- **PROBLEM STATEMENT**:
Transcribe the records that follow exactly. Skip the pictures.
· · · · ·
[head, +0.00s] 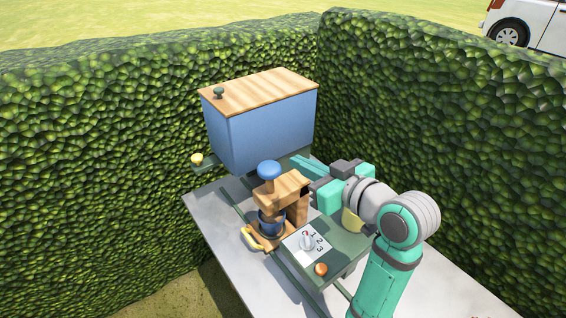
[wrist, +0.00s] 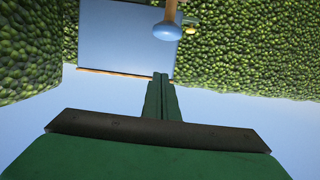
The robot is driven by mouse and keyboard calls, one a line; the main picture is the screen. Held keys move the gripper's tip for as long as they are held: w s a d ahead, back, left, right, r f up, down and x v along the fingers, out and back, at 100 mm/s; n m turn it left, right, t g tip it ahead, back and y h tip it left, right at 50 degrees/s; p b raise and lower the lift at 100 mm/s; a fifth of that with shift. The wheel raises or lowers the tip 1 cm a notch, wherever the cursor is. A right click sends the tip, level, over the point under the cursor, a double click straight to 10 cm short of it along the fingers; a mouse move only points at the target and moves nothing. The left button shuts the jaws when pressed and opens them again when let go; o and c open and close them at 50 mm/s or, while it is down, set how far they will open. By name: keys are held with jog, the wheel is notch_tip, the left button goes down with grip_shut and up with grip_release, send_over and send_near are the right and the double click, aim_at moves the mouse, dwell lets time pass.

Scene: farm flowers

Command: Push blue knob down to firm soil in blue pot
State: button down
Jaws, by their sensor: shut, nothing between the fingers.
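The blue knob (head: 269,169) tops a wooden press (head: 286,190) on the table. The blue pot (head: 270,222) stands upright on the press base, under the wooden arm. The soil in it is hidden. My gripper (head: 295,161) is shut and empty, to the right of the knob and apart from it, in front of the blue bin. In the wrist view the shut fingers (wrist: 161,77) point toward the bin, and the blue knob (wrist: 167,31) shows just beyond their tips, upside down.
A blue bin (head: 262,135) with a wooden lid (head: 262,92) stands behind the press. A panel (head: 307,242) numbered 1 to 3 with a dial and an orange button (head: 321,269) are in front. A yellow handle (head: 252,238) is at the press base. Hedges (head: 110,150) enclose the table.

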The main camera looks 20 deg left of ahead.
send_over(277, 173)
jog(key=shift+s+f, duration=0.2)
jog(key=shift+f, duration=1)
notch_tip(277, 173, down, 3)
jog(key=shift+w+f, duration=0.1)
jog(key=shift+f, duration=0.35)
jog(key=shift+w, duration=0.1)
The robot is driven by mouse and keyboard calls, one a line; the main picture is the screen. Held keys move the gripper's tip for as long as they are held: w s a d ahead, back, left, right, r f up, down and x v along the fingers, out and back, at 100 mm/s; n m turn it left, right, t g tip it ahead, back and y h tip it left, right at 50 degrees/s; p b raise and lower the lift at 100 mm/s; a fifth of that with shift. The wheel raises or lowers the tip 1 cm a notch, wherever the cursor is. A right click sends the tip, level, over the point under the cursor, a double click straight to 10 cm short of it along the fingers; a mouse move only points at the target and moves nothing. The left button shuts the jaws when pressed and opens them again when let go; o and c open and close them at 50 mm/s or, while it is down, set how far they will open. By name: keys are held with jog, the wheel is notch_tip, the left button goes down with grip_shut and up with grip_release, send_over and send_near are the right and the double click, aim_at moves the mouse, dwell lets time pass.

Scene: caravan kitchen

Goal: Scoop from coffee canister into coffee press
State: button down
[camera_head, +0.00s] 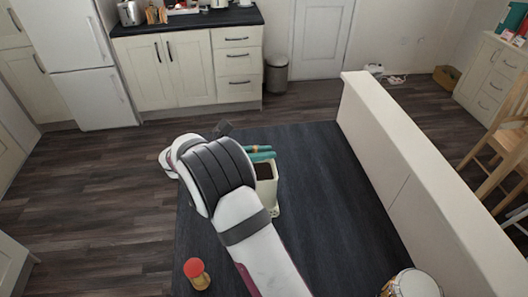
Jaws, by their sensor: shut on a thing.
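A cream, open-topped container (270,196) with dark brown contents stands on the dark surface, just right of my arm; it looks like the coffee canister. A teal thing (262,155) with a tan band shows at its far side; I cannot tell what it is. My wrist and forearm cover the left part of the container. My gripper's jaws are hidden behind my arm, so what they hold does not show. A cylinder (415,284) with a pale top and gold-brown side is cut off at the lower right. I cannot make out the coffee press for certain.
A small jar with a red top (195,268) stands left of my forearm. A long cream half-wall (400,165) borders the dark blue-grey surface (318,190) on the right. The surface is clear between container and wall. Cabinets (185,68) and a grey bin (276,74) are far off.

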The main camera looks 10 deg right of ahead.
· · · · ·
- **OUTPUT FOR THIS TASK**:
[head, +0.00s] 
[wrist, +0.00s] 
The robot is driven by mouse and keyboard calls, one a line; the main picture is the screen. Held keys move the gripper's tip for as long as they are held: w s a d ahead, back, left, right, r f up, down and x v along the fingers, out and back, at 100 mm/s; n m turn it left, right, t g tip it ahead, back and y h tip it left, right at 50 degrees/s; p b raise and lower the lift at 100 mm/s; a fifth of that with shift. The wheel raises or lowers the tip 1 cm a notch, wherever the cursor is. A right click sends the tip, level, over the point under the cursor, a double click straight to 10 cm short of it along the fingers; a mouse move only points at the target and moves nothing. The left button shuts the jaws when pressed and opens them again when let go; o and c open and close them at 50 mm/s or, while it is down, set how far they will open. By name: keys are held with jog, the wheel is notch_tip, the left button goes down with grip_shut and up with grip_release, send_over and send_near are the right and the double click, aim_at moves the mouse, dwell lets time pass.

Scene: farm flowers

Command: Push blue knob down to firm soil in blue pot
State: button down
Jaws, by their sensor: shut, nothing between the fingers.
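The blue knob (head: 269,169) tops a wooden press (head: 286,190) on the table. The blue pot (head: 270,222) stands upright on the press base, under the wooden arm. The soil in it is hidden. My gripper (head: 295,161) is shut and empty, to the right of the knob and apart from it, in front of the blue bin. In the wrist view the shut fingers (wrist: 161,77) point toward the bin, and the blue knob (wrist: 167,31) shows just beyond their tips, upside down.
A blue bin (head: 262,135) with a wooden lid (head: 262,92) stands behind the press. A panel (head: 307,242) numbered 1 to 3 with a dial and an orange button (head: 321,269) are in front. A yellow handle (head: 252,238) is at the press base. Hedges (head: 110,150) enclose the table.

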The main camera looks 20 deg left of ahead.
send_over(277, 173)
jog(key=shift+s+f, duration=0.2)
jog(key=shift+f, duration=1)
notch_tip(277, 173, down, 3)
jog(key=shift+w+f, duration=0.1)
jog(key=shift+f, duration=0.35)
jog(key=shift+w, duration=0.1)
The robot is driven by mouse and keyboard calls, one a line; the main picture is the screen. Held keys move the gripper's tip for as long as they are held: w s a d ahead, back, left, right, r f up, down and x v along the fingers, out and back, at 100 mm/s; n m turn it left, right, t g tip it ahead, back and y h tip it left, right at 50 degrees/s; p b raise and lower the lift at 100 mm/s; a fifth of that with shift. The wheel raises or lowers the tip 1 cm a notch, wherever the cursor is. A right click sends the tip, level, over the point under the cursor, a double click straight to 10 cm short of it along the fingers; a mouse move only points at the target and moves nothing. The left button shuts the jaws when pressed and opens them again when let go; o and c open and close them at 50 mm/s or, while it is down, set how far they will open. By name: keys are held with jog, the wheel is notch_tip, the left button goes down with grip_shut and up with grip_release, send_over and send_near are the right and the double click, aim_at moves the mouse, dwell lets time pass.

Scene: caravan kitchen

Goal: Scoop from coffee canister into coffee press
State: button down
[camera_head, +0.00s] 
Jaws, by their sensor: shut on a thing.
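A cream, open-topped container (270,196) with dark brown contents stands on the dark surface, just right of my arm; it looks like the coffee canister. A teal thing (262,155) with a tan band shows at its far side; I cannot tell what it is. My wrist and forearm cover the left part of the container. My gripper's jaws are hidden behind my arm, so what they hold does not show. A cylinder (415,284) with a pale top and gold-brown side is cut off at the lower right. I cannot make out the coffee press for certain.
A small jar with a red top (195,268) stands left of my forearm. A long cream half-wall (400,165) borders the dark blue-grey surface (318,190) on the right. The surface is clear between container and wall. Cabinets (185,68) and a grey bin (276,74) are far off.

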The main camera looks 10 deg right of ahead.

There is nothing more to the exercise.